Starting this fall, auditing firms will have to disclose to potential corporate clients any possibly conflicting relationships.
A new independence rule approved by the Securities and Exchange Commission requires that auditors, before they are hired, share with audit committees information that has a bearing on their independence.
“The new rule will make sure that audit committees have the relevant independence information in front of them when they select the auditor, not after they have already made the decision and the work has begun,” explained Daniel Goelzer, a member of the Public Company Accounting Oversight Board, after the PCAOB approved of the rule earlier this year.
The PCAOB — whose rules take effect only after the SEC approves — tweaked its independence rules to clarify how registered public audit firms should demonstrate their independence, to reduce the possibility of conflicts of interest. They are still required annually to inform clients ofany relationships that could have a bearing on their independence status so that any bias is revealed. But under the new Rule 3526, Communication with Audit Committees Concerning Independence, these disclosures must be revealed before the accounting firm accepts a new relationship with a company.
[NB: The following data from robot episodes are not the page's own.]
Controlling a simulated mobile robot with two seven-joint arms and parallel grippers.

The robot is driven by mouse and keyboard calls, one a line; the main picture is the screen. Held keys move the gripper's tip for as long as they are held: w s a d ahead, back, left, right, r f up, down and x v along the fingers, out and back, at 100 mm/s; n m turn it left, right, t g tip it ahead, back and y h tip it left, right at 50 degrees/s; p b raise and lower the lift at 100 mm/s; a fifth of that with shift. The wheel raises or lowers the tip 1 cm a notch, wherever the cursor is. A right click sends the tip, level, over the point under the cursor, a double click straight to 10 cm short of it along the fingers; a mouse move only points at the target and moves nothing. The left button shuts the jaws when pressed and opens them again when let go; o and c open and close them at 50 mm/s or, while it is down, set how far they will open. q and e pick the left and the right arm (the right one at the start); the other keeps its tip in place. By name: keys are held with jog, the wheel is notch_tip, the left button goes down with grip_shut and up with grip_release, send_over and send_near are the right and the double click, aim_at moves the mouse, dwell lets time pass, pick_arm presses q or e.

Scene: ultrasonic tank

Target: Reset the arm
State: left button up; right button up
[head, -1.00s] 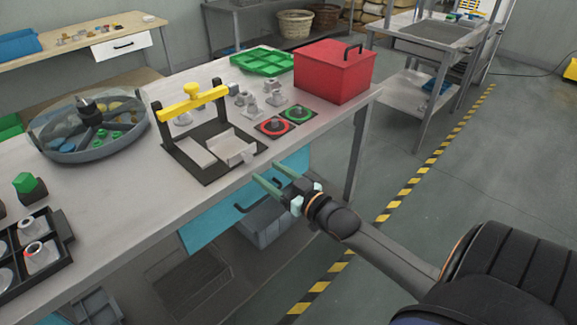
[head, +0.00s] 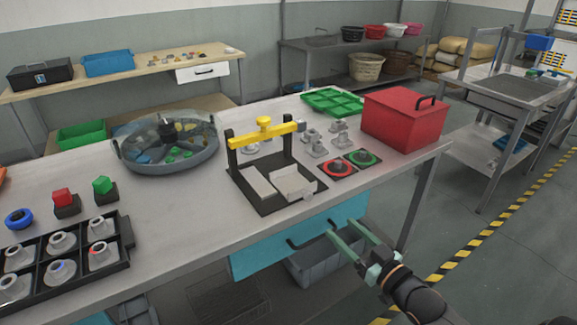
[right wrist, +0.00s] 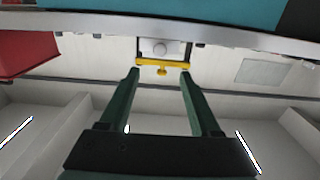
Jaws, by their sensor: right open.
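My right gripper (head: 341,228) is open and empty, with two green fingers apart. In the head view it is in front of the table's near edge, by the blue drawer (head: 262,258), its fingers pointing toward the table. In the right wrist view the gripper (right wrist: 159,72) has nothing between its fingers, and the yellow-barred fixture shows beyond the tips. My right arm comes in from the lower right. My left gripper is not in view.
The grey table (head: 185,205) holds a yellow-barred fixture (head: 262,132), a red box (head: 403,120), a green tray (head: 333,102), a round divided bowl (head: 131,162) and a black rack (head: 128,232). Floor to the right, with a striped line (head: 480,250), is clear.

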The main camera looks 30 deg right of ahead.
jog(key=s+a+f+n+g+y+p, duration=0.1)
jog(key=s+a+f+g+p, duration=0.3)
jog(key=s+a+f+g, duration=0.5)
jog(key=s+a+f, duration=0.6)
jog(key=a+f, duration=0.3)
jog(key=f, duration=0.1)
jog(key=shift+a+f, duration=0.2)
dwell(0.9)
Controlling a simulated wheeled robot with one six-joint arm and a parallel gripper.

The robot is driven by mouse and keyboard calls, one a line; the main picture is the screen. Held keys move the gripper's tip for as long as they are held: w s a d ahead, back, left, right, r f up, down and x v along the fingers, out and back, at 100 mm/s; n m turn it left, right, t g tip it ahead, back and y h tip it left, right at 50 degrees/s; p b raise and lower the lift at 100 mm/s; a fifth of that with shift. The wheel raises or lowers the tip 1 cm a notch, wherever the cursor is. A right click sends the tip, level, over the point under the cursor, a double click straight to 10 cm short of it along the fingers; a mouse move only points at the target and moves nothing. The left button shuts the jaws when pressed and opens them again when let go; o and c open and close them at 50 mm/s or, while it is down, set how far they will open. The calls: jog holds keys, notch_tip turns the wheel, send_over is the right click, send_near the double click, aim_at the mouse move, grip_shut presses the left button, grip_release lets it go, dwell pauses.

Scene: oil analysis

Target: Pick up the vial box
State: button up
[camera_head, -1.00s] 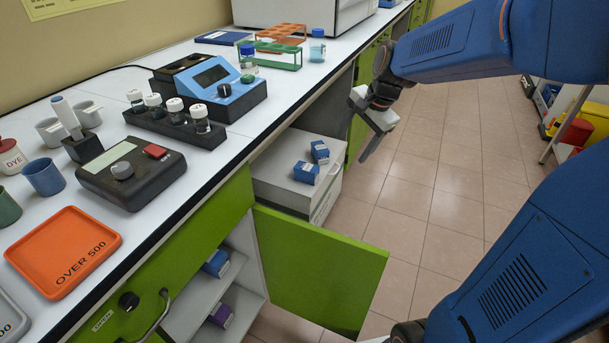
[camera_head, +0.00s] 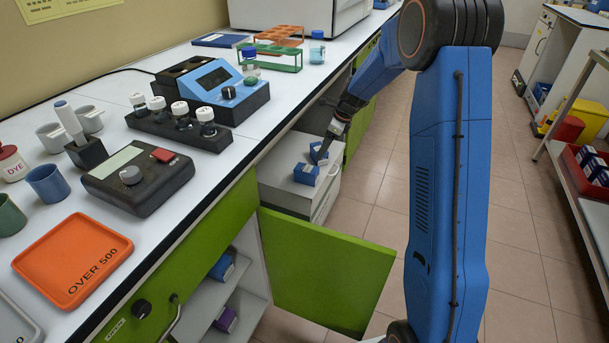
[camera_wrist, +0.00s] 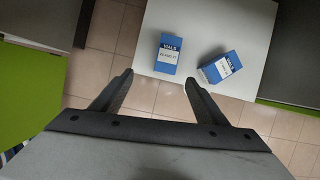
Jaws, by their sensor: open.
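Two small blue boxes with white labels lie on a white cabinet top below the bench. The nearer vial box (camera_head: 306,174) shows in the head view, and the other blue box (camera_head: 319,152) lies just behind it, partly hidden by my gripper. In the wrist view one vial box (camera_wrist: 171,54) stands left of centre, and the other (camera_wrist: 220,67) lies turned to its right. Both labels begin with "VIALS". My gripper (camera_wrist: 158,84) is open and empty, with its fingers short of both boxes in the wrist view.
The white cabinet (camera_head: 285,190) stands under the bench, beside an open green door (camera_head: 325,270). Inside the open cupboard are a blue box (camera_head: 222,267) and a purple box (camera_head: 226,319). The bench above carries racks, vials and an orange tray (camera_head: 72,262).

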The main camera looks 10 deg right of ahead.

Auditors must also now declare in writing that they are independent.
The SEC approved the changes on Friday after a 30-day comment period with the caveat that the PCAOB may have to issue further guidance, depending on how auditors implement the rule. The SEC had received only three letters on the proposals, two of which were from Big Four firms, voicing their support.
However, Ernst & Young cautioned that the rule could slow down initial public offerings, since private companies couldn’t engage an auditor until it completed its independence assessment. The SEC said the PCAOB considered that concern and that the commissioners “do not believe any clarifying commentary is necessary at this time.” The rule therefore goes into effect September 30.
The SEC has also approved the PCAOB’s amendment to another independence rule, which says external auditors cannot work on the personal tax returns of client-companies’ CFOs and their family members during the same time that they are auditing or reviewing financial statements. The amendment excludes from that rule tax services provided during the audit period before the company engages the firm as its auditor.